‘We can’t rule out wild cards’

World 5000m champion Hellen Obiri and Sela Jepleting lead the pack during a recent Kenya Defence Forces x-country Championships /ERICK BARASA
World 5000m champion Hellen Obiri and Sela Jepleting lead the pack during a recent Kenya Defence Forces x-country Championships /ERICK BARASA

Athletics Kenya have not ruled out wild cards in selection of Team Kenya to the World Cross Country Championships as national trials go down at Eldoret Sports Club next weekend.

AK president Jackson Tuwei reiterated that selection will be on merit. “Everybody is being given a chance to make Team Kenya and only the top six in the individual events will make the team,” said Tuwei.

He revealed that Kenya will pick a team of 30 during the trials to be held outside Nairobi for the first time ever in a week’s time.
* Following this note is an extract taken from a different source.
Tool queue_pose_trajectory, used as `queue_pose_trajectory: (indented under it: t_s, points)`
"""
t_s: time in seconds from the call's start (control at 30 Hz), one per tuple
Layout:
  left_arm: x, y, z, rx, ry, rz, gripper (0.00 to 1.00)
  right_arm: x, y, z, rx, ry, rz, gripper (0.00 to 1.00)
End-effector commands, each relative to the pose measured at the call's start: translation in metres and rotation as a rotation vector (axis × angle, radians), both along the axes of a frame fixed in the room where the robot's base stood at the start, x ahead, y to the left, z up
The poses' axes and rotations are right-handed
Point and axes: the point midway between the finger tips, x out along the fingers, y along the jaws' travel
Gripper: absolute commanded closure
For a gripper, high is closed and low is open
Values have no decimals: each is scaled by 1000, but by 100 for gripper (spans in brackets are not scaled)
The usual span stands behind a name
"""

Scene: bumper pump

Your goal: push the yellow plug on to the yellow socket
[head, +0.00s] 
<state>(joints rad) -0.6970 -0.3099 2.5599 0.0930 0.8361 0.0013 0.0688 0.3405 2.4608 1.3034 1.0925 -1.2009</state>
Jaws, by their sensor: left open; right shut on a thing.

This will include six athletes in each of the five categories lined up, thus junior men, junior women, senior men, senior women and the mixed relays. In the relays, Tuwei said they will depend on the technical teams to identify the best.

“In the relays, each runner will run a loop of two kilometres and it is up to the officials to pick the best after the trials,” added Tuwei.

The AK boss remains apprehensive of the conditions expected at the World Championships in Aarhus, Denmark as well as the steep course waiting for the competitors.

“This is nothing to worry about. Remember sometimes cross country is run on snow, mud or very dry course and these are issues to be covered in training,” he said.

“Whether there will be obstacles, climbs or steeps, we will be ready and the athletes should be able to overcome this, in a addition to building up on their endurance during residential training.”

Once selected, Tuwei added, the team will pitch camp at their usual residential training base at the Kigari Teachers Training College in Embu County.

They will be in Embu for close to a month before flying to Europe for the March 30 event in Denmark, where they expect to defend their overall, senior men and women’s individual titles as well as chase the elusive individual and team titles in the junior cadres.

Kenya will also be hoping to leave a mark in the mixed relay by defending the title they won during the first edition of the race in Uganda two years ago.

Ethiopia holds the senior men, junior men and women’s team titles.

Kenya won 12 medals (four gold, five silver and three bronze) in Uganda to top the table standings ahead of long time rivals Ethiopia (four gold, four silver, one bronze) and Uganda (one gold and two bronze medals).